In rscopus
we try to use the Scopus API to present queries about authors and affiliations. Here we will use an example from Clarke Iakovakis.
First, let’s load in the packages we’ll need.
Next, we need to see if we have an API key available. See the API key vignette for more information and how to set the keys up. We will use the have_api_key()
functionality.
Here we will create a query of a specific affiliation, subject area, publication year, and type of access (OA = open access). Let’s look at the different types of subject areas:
rscopus::subject_areas()
#> [1] "AGRI" "ARTS" "BIOC" "BUSI" "CENG" "CHEM" "COMP" "DECI" "DENT" "EART"

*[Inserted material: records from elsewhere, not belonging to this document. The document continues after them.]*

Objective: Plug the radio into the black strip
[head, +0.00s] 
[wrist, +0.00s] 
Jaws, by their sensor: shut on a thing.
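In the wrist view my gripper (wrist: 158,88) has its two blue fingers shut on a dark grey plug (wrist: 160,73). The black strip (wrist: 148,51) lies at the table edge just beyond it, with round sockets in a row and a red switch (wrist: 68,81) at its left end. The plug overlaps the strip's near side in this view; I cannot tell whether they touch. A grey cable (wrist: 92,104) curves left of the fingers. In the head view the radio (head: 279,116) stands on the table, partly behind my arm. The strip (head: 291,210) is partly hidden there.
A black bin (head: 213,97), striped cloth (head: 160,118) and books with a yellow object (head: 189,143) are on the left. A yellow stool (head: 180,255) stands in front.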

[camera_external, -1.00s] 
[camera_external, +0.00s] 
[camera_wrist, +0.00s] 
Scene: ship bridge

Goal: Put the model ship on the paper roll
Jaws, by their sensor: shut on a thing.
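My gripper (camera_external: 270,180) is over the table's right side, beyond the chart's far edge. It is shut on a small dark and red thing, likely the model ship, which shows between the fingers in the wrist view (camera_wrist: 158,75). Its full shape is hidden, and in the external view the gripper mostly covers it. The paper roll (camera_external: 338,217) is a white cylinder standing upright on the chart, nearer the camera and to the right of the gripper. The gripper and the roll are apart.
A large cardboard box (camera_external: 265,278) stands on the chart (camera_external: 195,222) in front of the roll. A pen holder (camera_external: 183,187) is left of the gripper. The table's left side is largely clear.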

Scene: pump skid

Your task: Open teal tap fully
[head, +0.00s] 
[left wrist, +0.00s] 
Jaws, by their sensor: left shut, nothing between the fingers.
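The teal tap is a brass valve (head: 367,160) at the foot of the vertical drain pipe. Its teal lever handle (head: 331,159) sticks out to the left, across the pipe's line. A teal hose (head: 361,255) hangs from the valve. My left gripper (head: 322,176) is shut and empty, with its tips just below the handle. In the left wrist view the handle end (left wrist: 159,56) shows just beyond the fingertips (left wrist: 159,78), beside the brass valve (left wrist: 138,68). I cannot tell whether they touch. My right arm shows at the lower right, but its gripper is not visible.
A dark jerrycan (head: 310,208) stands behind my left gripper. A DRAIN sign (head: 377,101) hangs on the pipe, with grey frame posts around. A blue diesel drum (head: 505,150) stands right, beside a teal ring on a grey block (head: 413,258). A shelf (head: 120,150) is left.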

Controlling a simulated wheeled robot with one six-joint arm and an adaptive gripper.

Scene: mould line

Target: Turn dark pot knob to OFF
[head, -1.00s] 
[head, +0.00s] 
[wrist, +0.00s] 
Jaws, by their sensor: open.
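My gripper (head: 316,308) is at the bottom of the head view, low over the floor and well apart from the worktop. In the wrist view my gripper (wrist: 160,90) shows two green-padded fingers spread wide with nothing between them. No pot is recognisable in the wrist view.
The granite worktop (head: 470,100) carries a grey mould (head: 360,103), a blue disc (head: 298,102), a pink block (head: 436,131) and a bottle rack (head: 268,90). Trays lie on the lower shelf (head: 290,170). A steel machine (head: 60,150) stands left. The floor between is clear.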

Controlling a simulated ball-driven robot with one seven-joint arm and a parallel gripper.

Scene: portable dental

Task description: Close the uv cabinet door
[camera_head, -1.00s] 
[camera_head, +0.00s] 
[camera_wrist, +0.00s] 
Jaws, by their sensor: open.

#> [11] "ECON" "ENER" "ENGI" "ENVI" "HEAL" "IMMU" "MATE" "MATH" "MEDI" "NEUR"
#> [21] "NURS" "PHAR" "PHYS" "PSYC" "SOCI" "VETE" "MULT"
These categories are helpful because to search all the documents it’d be too big of a call. We may also get rate limited. We can search each separately, store the information, save them, merge them, and then run our results.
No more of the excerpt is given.